Give the data below again exactly as written, without its pictures.

· · · · · · ·

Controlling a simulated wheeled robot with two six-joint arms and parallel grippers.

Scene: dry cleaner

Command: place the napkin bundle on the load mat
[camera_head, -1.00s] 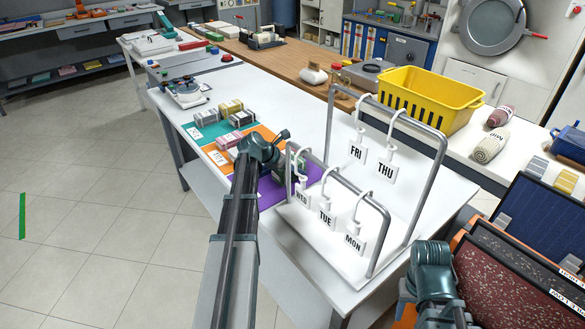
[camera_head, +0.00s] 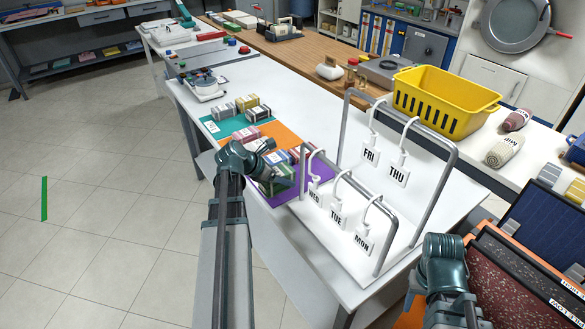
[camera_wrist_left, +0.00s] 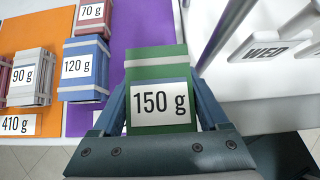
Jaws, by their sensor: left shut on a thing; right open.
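My left gripper (camera_head: 283,182) is shut on a green napkin bundle (camera_wrist_left: 155,65) labelled 150 g. The bundle also shows in the head view (camera_head: 282,172). It is over the near part of the purple mat (camera_wrist_left: 118,35); I cannot tell whether it touches the mat. A blue 120 g bundle (camera_wrist_left: 84,66) and a pinkish 70 g bundle (camera_wrist_left: 92,16) lie left of it, apart from it. The orange mat (camera_head: 283,134) and teal mat (camera_head: 216,127) lie farther along the table. My right arm shows at lower right, but its fingers are hidden.
A metal rack with WED, TUE and MON tags (camera_head: 336,219) stands close to the right of my left gripper. A taller rail (camera_head: 446,190) carries FRI and THU tags. A yellow basket (camera_head: 440,105) stands behind. Dark framed panels (camera_head: 525,270) are near my right arm.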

· · · · · · ·

● EXERCISE RESULT
Controlling a simulated wheeled robot with two six-joint arms and parallel grippers.

Scene: dry cleaner

Command: place the napkin bundle on the load mat
[camera_head, -1.00s] 
[camera_head, +0.00s] 
[camera_wrist_left, +0.00s] 
Jaws, by their sensor: left shut on a thing; right open.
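My left gripper (camera_head: 283,182) is shut on a green napkin bundle (camera_wrist_left: 155,65) labelled 150 g. The bundle also shows in the head view (camera_head: 282,172). It is over the near part of the purple mat (camera_wrist_left: 118,35); I cannot tell whether it touches the mat. A blue 120 g bundle (camera_wrist_left: 84,66) and a pinkish 70 g bundle (camera_wrist_left: 92,16) lie left of it, apart from it. The orange mat (camera_head: 283,134) and teal mat (camera_head: 216,127) lie farther along the table. My right arm shows at lower right, but its fingers are hidden.
A metal rack with WED, TUE and MON tags (camera_head: 336,219) stands close to the right of my left gripper. A taller rail (camera_head: 446,190) carries FRI and THU tags. A yellow basket (camera_head: 440,105) stands behind. Dark framed panels (camera_head: 525,270) are near my right arm.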

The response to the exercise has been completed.